GIVEN EXERCISE >>
The material below contains a line with "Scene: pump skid" and a line with "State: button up". Copy exactly those two lines and all lines between them.

☆ ☆ ☆ ☆ ☆ ☆ ☆

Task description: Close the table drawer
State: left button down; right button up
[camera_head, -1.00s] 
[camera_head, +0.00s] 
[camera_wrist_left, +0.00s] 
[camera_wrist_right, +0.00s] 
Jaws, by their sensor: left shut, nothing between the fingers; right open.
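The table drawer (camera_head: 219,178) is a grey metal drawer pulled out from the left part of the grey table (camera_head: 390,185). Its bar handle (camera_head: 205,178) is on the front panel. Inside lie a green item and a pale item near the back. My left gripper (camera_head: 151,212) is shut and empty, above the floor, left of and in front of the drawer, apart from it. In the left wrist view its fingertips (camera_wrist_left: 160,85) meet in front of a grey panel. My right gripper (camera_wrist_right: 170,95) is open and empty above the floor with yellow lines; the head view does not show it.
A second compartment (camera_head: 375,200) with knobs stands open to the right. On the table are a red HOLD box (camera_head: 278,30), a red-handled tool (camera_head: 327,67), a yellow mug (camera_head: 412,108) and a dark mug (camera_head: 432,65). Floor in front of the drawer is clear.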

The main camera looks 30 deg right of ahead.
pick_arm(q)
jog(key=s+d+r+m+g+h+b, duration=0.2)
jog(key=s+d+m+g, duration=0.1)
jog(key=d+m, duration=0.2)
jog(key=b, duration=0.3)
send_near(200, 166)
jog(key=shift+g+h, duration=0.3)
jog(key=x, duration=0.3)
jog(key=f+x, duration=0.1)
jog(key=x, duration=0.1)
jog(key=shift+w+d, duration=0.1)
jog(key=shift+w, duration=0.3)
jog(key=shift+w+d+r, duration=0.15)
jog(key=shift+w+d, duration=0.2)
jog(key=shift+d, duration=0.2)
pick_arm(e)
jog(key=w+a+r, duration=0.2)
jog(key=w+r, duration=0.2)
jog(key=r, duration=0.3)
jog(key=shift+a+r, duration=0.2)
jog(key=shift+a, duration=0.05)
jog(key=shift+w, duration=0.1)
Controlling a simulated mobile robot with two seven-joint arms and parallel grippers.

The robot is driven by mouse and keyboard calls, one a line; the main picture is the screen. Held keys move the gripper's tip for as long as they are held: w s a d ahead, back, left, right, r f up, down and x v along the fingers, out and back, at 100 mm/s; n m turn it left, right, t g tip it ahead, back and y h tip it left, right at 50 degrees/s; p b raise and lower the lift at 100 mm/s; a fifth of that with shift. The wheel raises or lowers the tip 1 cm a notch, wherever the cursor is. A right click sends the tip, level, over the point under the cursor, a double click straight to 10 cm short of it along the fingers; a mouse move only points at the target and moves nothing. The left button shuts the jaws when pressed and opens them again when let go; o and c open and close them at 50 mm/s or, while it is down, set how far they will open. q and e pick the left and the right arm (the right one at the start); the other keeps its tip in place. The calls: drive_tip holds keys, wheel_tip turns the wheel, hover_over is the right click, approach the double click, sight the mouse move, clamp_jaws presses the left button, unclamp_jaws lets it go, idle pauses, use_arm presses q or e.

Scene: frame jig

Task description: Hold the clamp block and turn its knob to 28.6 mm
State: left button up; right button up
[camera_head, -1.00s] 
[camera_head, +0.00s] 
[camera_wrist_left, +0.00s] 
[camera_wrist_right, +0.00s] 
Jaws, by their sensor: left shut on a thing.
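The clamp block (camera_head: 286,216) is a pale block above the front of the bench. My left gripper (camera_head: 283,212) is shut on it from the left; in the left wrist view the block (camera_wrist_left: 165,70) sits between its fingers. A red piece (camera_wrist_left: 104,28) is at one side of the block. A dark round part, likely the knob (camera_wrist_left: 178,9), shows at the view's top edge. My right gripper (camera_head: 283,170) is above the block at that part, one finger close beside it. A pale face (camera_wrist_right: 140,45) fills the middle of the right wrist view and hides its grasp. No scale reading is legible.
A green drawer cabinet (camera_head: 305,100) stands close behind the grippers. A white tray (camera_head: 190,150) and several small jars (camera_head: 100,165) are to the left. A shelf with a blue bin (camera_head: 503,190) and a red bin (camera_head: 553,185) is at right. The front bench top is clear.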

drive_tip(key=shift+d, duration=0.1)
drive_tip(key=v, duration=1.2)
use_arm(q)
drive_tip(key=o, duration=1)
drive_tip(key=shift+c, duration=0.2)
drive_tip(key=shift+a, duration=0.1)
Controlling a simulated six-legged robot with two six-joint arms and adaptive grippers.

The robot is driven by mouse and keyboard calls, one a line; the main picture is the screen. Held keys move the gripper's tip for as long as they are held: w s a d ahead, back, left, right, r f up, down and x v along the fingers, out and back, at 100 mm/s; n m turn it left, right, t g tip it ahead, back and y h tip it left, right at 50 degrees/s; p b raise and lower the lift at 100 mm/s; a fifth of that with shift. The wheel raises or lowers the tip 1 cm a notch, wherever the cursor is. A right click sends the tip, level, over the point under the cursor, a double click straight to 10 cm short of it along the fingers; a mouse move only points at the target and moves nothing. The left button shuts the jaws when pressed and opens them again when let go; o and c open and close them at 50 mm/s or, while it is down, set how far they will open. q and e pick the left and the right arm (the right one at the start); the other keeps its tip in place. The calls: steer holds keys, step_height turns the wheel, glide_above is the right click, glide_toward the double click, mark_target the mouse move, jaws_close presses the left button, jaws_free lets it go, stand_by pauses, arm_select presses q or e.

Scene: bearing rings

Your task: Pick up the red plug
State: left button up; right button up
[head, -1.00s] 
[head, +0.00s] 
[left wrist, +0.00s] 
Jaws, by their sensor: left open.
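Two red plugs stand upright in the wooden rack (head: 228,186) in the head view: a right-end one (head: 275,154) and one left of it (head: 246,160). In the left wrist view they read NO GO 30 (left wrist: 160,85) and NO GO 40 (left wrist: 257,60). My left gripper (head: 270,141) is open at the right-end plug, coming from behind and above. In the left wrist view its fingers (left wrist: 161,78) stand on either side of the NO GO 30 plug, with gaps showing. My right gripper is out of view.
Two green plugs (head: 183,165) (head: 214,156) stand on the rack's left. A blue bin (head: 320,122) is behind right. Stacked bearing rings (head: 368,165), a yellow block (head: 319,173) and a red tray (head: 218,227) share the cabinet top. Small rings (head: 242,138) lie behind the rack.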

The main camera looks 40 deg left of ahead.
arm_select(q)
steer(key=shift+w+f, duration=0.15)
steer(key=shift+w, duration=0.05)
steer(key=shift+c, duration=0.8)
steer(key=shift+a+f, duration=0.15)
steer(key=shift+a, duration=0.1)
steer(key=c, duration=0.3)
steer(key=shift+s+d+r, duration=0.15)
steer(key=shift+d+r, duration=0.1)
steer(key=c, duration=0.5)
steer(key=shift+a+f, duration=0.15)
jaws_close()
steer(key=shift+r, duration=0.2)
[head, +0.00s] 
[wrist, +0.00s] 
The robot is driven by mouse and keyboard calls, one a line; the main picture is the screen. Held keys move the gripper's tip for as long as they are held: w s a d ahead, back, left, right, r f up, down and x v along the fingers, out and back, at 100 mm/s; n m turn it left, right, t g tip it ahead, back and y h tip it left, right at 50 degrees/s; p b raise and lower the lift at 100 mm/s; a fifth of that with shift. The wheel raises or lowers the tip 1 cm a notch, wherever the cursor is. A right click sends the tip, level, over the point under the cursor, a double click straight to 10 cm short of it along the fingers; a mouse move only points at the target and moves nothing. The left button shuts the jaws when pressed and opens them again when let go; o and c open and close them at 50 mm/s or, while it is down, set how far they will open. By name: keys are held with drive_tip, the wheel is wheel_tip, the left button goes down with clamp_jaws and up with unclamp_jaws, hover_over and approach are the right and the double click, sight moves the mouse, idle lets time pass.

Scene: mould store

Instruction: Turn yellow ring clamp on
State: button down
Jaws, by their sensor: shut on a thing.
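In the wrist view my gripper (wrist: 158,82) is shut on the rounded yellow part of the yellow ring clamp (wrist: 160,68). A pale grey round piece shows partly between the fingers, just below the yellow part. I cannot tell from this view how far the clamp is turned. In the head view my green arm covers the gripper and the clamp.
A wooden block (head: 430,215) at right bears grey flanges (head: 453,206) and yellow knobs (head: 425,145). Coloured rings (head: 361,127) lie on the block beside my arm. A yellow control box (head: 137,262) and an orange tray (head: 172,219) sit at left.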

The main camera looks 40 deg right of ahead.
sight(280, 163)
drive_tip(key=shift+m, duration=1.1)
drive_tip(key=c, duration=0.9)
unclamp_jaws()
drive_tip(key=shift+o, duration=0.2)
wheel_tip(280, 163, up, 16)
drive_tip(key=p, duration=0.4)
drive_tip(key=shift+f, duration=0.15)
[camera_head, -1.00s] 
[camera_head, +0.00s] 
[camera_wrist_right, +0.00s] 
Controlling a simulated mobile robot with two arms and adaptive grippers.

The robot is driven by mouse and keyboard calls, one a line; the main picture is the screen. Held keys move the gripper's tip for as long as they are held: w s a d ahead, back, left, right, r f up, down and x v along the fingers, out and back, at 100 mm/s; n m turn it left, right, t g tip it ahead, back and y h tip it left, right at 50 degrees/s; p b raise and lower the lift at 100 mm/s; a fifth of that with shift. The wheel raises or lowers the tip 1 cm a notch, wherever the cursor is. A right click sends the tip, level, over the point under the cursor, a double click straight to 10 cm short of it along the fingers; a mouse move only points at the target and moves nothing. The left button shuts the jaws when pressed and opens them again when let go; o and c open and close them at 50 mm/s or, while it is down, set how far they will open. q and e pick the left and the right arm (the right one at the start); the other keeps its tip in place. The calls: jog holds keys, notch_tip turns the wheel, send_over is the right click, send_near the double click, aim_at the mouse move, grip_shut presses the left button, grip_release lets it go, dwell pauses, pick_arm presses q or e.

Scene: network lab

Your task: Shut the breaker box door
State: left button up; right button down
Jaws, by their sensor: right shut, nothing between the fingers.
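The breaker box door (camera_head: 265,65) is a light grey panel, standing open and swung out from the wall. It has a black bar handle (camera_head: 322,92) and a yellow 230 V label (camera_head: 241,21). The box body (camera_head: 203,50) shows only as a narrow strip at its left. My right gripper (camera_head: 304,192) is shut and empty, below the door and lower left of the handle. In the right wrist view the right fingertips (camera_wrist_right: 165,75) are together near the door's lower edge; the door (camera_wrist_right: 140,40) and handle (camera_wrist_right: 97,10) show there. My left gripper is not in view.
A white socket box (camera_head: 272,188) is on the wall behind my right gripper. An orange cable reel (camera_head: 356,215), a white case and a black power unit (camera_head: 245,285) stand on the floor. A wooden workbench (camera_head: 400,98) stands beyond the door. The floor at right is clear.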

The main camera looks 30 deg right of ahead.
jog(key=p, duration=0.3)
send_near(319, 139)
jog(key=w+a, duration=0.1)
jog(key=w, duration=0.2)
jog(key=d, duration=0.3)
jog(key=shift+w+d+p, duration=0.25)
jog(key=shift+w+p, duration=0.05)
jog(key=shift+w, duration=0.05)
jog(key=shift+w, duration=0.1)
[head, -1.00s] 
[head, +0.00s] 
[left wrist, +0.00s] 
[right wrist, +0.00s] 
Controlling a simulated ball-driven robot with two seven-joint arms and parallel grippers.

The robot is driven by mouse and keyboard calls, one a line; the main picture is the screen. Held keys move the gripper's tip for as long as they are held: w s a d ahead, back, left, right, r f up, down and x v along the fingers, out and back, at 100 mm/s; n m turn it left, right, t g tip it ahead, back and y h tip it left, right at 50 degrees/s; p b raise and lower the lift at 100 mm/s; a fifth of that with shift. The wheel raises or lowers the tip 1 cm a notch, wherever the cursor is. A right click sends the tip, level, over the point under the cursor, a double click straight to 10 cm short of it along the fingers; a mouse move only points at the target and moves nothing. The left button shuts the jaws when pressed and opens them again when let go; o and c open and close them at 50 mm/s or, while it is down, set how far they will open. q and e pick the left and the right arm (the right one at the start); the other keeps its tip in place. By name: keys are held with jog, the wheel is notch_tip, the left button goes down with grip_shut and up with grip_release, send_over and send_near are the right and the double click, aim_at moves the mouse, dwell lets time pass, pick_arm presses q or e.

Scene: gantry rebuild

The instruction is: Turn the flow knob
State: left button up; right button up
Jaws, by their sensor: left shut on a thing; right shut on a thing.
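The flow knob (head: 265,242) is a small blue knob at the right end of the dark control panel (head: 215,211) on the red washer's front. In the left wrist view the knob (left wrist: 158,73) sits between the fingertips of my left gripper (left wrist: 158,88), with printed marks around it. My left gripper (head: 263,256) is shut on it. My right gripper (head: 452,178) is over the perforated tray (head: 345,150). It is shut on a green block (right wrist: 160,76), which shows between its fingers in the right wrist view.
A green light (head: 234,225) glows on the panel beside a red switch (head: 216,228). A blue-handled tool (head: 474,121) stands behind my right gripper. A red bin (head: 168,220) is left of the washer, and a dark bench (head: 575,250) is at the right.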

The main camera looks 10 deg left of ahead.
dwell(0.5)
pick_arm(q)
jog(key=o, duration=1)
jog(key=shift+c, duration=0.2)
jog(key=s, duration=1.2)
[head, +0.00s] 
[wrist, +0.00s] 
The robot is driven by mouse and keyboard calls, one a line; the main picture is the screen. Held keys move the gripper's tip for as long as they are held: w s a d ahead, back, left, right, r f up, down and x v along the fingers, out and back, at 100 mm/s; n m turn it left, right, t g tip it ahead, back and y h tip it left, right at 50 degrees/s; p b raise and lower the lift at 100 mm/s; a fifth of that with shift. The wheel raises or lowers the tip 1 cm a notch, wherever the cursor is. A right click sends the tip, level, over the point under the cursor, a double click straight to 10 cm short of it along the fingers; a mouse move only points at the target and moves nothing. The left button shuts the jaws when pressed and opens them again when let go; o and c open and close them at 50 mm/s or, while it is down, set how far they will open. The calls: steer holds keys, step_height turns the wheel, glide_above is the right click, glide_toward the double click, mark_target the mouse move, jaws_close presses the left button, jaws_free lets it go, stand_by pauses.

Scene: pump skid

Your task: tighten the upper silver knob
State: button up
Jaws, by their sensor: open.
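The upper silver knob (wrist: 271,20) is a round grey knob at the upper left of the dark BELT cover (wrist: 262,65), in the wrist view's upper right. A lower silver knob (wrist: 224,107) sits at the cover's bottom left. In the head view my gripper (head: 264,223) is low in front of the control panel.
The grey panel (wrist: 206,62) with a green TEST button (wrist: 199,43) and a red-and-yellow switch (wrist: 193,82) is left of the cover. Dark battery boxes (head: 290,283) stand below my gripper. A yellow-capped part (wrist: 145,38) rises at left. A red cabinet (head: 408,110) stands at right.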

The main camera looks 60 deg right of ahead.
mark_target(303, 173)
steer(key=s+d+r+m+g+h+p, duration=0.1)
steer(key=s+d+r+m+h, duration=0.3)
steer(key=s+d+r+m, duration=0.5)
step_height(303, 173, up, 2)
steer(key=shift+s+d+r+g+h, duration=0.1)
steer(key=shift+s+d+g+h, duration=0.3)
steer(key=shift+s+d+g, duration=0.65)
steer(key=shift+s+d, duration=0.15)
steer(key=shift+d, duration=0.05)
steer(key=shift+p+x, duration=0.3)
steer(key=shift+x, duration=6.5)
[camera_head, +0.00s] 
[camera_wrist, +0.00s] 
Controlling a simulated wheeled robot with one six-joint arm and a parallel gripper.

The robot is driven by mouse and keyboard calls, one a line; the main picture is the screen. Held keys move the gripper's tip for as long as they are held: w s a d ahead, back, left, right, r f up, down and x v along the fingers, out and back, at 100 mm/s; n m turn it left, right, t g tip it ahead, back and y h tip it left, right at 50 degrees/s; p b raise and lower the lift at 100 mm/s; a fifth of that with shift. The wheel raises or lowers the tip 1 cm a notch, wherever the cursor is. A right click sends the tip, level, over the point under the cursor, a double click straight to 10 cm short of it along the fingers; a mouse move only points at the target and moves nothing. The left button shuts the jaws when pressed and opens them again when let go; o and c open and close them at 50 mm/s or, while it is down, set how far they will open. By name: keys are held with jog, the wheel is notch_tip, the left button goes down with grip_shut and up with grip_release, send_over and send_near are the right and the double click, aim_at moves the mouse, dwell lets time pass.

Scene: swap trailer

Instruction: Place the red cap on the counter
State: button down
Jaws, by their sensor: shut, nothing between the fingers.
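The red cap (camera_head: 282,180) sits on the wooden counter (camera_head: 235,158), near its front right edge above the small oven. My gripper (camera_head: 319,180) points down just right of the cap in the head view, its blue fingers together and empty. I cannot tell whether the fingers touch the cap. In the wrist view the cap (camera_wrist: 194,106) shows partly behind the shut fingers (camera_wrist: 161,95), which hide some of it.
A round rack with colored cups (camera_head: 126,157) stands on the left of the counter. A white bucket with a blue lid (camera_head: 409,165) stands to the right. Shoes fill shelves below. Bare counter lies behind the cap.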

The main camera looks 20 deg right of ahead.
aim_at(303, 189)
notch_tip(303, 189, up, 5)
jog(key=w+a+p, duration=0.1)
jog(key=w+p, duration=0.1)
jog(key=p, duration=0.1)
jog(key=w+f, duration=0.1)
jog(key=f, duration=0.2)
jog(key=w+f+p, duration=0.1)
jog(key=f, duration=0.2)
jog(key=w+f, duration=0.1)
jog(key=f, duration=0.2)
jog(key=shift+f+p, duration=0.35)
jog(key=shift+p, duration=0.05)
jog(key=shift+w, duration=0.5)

☆ ☆ ☆ ☆ ☆ ☆ ☆

TASK ANSWER >>
Scene: pump skid

Your task: tighten the upper silver knob
State: button up

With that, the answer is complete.